PrimaLuna ProLogue Premium Stereo Tube Preamplifier


On the Bench

All distortion measurements were made within an 80 kHz bandwidth, both channels driven, unless otherwise noted.

At 1 kHz and 2 volts output, THD+N was 0.65%. The preamplifier will deliver 5 volts, but 2 volts is plenty for most power amplifiers. Notice that the distortion is primarily second order (you know, that "artificial" stuff that tubeophiles like). The noise floor is way, way down there at - 130 dBv for most of the spectrum, and - 100 dB below 1 kHz. This is one quiet preamplifier!


The ProLogue does not reject that low level 20 kHz electrical noise that I have in my environment, and you can see it at the base of the test signal peaks. Some components reject it, and others don't. But, in any case, the purpose of this test is to look at the B-A peak at 1 kHz, which for the ProLogue is 40 dB below the fundamentals (19 kHz and 20 kHz sine waves). There are only two visible side peaks around the 19 kHz and 20 kHz peaks, and this represents good performance.

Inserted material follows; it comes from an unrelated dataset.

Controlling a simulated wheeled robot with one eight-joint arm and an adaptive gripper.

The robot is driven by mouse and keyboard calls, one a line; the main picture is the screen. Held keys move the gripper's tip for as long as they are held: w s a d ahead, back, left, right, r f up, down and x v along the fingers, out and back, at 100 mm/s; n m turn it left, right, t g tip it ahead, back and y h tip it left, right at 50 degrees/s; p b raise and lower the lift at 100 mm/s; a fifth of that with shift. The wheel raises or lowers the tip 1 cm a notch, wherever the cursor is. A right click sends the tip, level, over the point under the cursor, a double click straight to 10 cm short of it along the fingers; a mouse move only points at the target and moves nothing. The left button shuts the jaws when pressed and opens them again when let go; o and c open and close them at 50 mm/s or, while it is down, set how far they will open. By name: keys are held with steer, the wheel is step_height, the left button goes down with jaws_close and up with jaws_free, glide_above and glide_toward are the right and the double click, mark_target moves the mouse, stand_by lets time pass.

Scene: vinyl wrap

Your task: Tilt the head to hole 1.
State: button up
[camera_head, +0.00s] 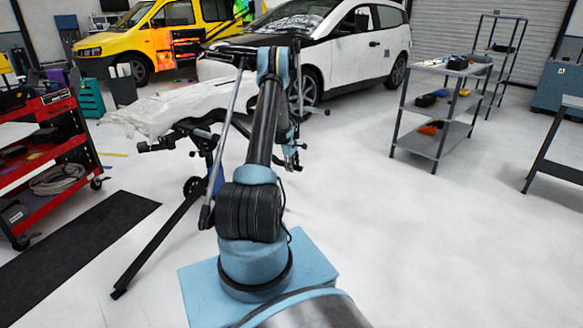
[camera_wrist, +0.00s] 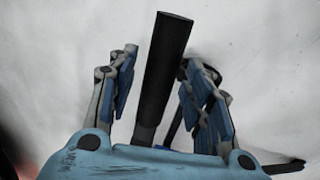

IMD was 0.46% at 2 volts output (6 dBV corresponds to 2 volts RMS). The peak at 14 kHz is the second harmonic of 7 kHz, it is not part of the IMD calculation.


THD+N vs. Frequency remained in the 0.5 to 0.7% range from 10 Hz to 20 kHz. This indicates a neutral sound rather than being bass-shy or overly intense in the midrange. Now there is a term called midrange lushness, and that refers to the addition of those second harmonics to the sound. The reason it is so noticeable in the midrange is that is where the amp is likely to produce low order harmonics that you can hear. At 10 kHz, on the other hand, which is not part of the midrange.


The measured frequency response was 20 Hz - 20 kHz, - 1 dB.


THD+N vs. Output Voltage indicates the sharp knee at 200 mv, and then a gradual increase to clipping (1% THD+N) at 4 volts.